Chidebe Stanley Anyanwu; Abdelrahman Gad; Hussein Bilal; Daniel Raphael Ejike Ewim

doi:10.18540/jcecvl8iss11pp15174-01e

Auteurs

Chidebe Stanley Anyanwu Department of Civil and Mechanical Engineering Purdue University IN, USA https://orcid.org/0000-0002-6059-9495
Abdelrahman Gad Department of Civil and Mechanical Engineering Purdue University IN, USA https://orcid.org/0000-0003-1658-4939
Hussein Bilal Department of Civil and Mechanical Engineering Purdue University IN, USA https://orcid.org/0000-0003-3741-0612
Daniel Raphael Ejike Ewim Department of Mechanical Engineering Durban University of Technology South Africa https://orcid.org/0000-0002-7229-8980

DOI :

https://doi.org/10.18540/jcecvl8iss11pp15174-01e

Mots-clés :

Vacuum Flask, Thermal Insulation, Simulation, Aerogel, Acrylic, COMSOL, Aluminium Silicate, Verification and Validation

Résumé

Materials with low thermal conductivity like aerogel, acrylic, aluminum silicate, superfine glass wool, and phenolic foam are often used as insulation materials in engineering and have noticed increasing applications in other spheres of life, like thermal insulation in buildings and vacuum flasks. The objective of this research is to study the temperature variation of the coffee over 10 hours in a selected vacuum flask while varying the geometrical and material properties of the flask. In other words, change the parameters (without changing the fluid capacity) to minimize the heat loss over time. The range of the bottleneck radius used is from 40 mm to 60 mm, with a step size (increment) of 5 mm. The width of the whole flask is proportional to the bottleneck radius, with constant fluid capacity. The initial design used an outer and inner steel layer with plastic foam in between, and the bottleneck is made from nylon with a radius of 50 mm. This design allows the hot fluid to be at 55 ^oC after 10 hours in atmospheric conditions.

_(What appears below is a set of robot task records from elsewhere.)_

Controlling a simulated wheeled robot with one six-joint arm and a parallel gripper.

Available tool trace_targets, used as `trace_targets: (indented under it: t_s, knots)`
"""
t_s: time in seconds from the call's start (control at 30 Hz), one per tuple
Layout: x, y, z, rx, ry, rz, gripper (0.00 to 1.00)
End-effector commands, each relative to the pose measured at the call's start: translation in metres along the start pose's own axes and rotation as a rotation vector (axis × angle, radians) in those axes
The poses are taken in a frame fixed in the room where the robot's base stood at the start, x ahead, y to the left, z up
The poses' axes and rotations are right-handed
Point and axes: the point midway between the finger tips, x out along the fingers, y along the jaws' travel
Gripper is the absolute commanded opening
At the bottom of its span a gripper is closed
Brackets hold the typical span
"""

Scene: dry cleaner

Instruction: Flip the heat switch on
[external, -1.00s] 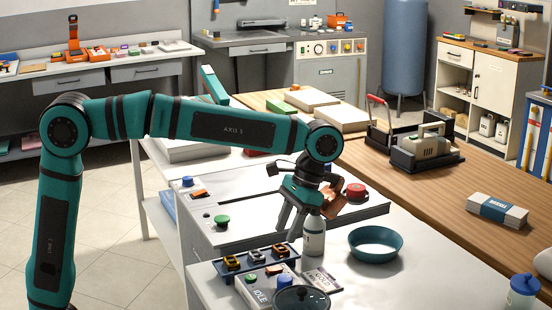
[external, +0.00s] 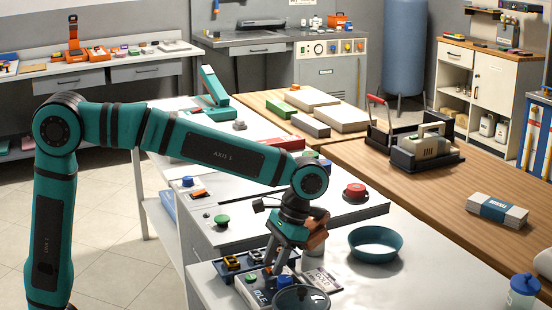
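A small grey control box (external: 254,297) marked IDLE stands at the front of the white counter. It has a green button (external: 252,279) and a blue button (external: 283,281) on top. A tag reading COLD (external: 322,280) lies to its right. My gripper (external: 280,269) points down over the back of this box, its two fingers apart with nothing seen between them. The fingers hide the part of the box where an orange switch would be seen, and I cannot tell whether they touch it. Another orange switch (external: 199,194) sits on the panel farther back.
A rack of small clips (external: 232,263) stands left of my gripper, close to it. A red button (external: 355,191) and green button (external: 221,220) are on the panel behind.

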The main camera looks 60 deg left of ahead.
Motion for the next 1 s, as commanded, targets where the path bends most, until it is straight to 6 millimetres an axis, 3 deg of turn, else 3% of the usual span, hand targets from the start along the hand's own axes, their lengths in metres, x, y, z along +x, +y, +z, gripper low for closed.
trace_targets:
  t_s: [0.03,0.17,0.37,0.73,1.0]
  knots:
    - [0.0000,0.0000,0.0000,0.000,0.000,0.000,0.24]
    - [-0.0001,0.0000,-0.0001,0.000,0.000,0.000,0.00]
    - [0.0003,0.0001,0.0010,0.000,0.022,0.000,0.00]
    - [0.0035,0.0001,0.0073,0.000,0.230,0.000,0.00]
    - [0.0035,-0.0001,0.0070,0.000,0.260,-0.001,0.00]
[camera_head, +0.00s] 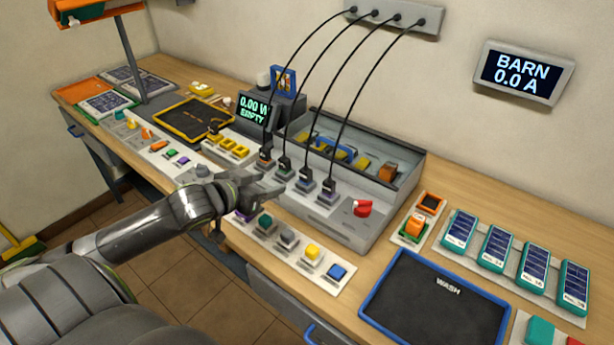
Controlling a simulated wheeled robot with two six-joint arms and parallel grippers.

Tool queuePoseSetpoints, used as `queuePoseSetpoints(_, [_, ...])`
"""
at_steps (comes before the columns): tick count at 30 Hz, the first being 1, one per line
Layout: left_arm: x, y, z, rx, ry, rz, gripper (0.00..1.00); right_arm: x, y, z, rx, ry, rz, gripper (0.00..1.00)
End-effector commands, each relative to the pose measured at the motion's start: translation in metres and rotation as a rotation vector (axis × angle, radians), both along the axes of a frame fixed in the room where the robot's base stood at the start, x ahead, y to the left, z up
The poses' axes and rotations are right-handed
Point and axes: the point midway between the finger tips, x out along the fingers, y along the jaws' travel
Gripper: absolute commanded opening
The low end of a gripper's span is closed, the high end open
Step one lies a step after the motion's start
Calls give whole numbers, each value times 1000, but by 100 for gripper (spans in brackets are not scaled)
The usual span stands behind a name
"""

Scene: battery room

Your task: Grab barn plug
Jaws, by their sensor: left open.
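Several black plugs stand in a row in coloured sockets on the grey console (350,238). They are the leftmost plug (265,153), a second plug (285,162), a third plug (306,174) and the rightmost plug (328,185). Each has a black cable running up to a wall strip. I cannot tell which is the barn plug, as no label on them is readable. My left gripper (268,187) is open and empty, just in front of the row near the leftmost two plugs, seemingly touching none. My right gripper is out of view.
A wall display (522,75) reads BARN 0.0 A; a small screen (254,110) reads 0.00 and EMPTY. A red knob (362,208) sits right of the plugs. Coloured buttons (312,252) line the front edge. A blue-rimmed WASH tray (435,300) lies right.

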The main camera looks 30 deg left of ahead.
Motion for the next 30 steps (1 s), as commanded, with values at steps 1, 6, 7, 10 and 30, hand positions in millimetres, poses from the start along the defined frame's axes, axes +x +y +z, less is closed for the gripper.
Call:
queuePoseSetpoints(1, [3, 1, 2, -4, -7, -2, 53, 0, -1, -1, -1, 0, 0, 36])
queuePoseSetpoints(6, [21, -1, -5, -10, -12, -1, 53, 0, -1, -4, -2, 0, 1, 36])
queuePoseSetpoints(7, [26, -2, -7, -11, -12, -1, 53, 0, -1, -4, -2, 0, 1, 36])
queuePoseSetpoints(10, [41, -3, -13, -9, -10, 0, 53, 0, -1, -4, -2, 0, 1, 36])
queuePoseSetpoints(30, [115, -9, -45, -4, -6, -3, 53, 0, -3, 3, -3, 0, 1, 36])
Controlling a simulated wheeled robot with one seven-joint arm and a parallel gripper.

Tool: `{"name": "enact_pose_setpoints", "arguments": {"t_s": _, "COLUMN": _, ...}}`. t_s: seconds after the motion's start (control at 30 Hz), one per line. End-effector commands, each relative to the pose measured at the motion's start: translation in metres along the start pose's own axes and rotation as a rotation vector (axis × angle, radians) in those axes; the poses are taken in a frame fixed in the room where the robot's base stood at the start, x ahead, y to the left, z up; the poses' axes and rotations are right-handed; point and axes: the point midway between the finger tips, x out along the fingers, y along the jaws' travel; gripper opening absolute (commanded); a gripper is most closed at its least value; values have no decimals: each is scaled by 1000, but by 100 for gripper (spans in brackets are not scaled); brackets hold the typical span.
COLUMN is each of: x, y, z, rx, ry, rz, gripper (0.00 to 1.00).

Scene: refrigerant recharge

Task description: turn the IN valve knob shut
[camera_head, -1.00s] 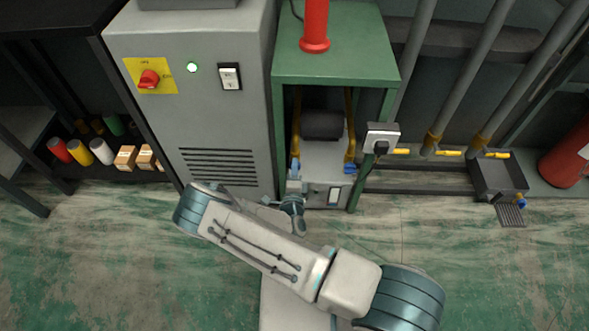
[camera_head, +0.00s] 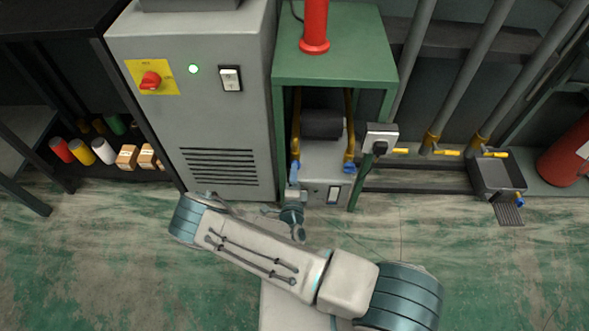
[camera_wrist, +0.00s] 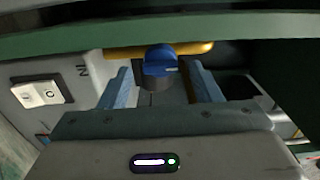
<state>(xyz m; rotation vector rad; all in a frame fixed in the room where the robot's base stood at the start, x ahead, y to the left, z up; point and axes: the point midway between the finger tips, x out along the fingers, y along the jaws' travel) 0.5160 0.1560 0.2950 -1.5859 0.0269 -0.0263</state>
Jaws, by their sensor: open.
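The IN valve knob (camera_wrist: 160,62) is blue and sits on a dark round base, in front of a yellow pipe in the wrist view. Upside-down "IN" lettering (camera_wrist: 83,70) is on the grey panel to its left. My gripper (camera_wrist: 160,68) is open, with one blue-grey finger on each side of the knob. A gap shows on both sides, so the fingers do not appear to grip it. In the head view the left blue knob (camera_head: 294,171) is just beyond the end of my arm; the fingers are hard to make out there.
The grey recharge unit (camera_head: 322,161) stands under a green table (camera_head: 335,68). A second blue knob (camera_head: 349,168) is on the right yellow pipe. A white rocker switch (camera_wrist: 41,93) is left of my gripper.

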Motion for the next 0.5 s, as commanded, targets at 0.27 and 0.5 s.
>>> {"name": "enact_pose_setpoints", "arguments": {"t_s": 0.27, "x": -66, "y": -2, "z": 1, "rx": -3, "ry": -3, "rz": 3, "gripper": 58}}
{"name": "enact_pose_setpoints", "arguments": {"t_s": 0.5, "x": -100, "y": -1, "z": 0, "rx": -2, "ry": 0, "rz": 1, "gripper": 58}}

The temperature of the coffee in the vacuum flask made of steel layers with aerogel as insulation was 72.3 ^oC after 10 hours, while the steel layers and CO₂ insulation were 67.9 ^oC and the acrylic layer and aerogel were 77.89 ^oC after a 10-hour duration in still air. This simulation was carried out using COMSOL, and the result shows that an acrylic layer and aerogel at a bottleneck radius of 60 mm were the best combination. Verification and validation were carried out to test for convergence of the numerical and analytical solutions.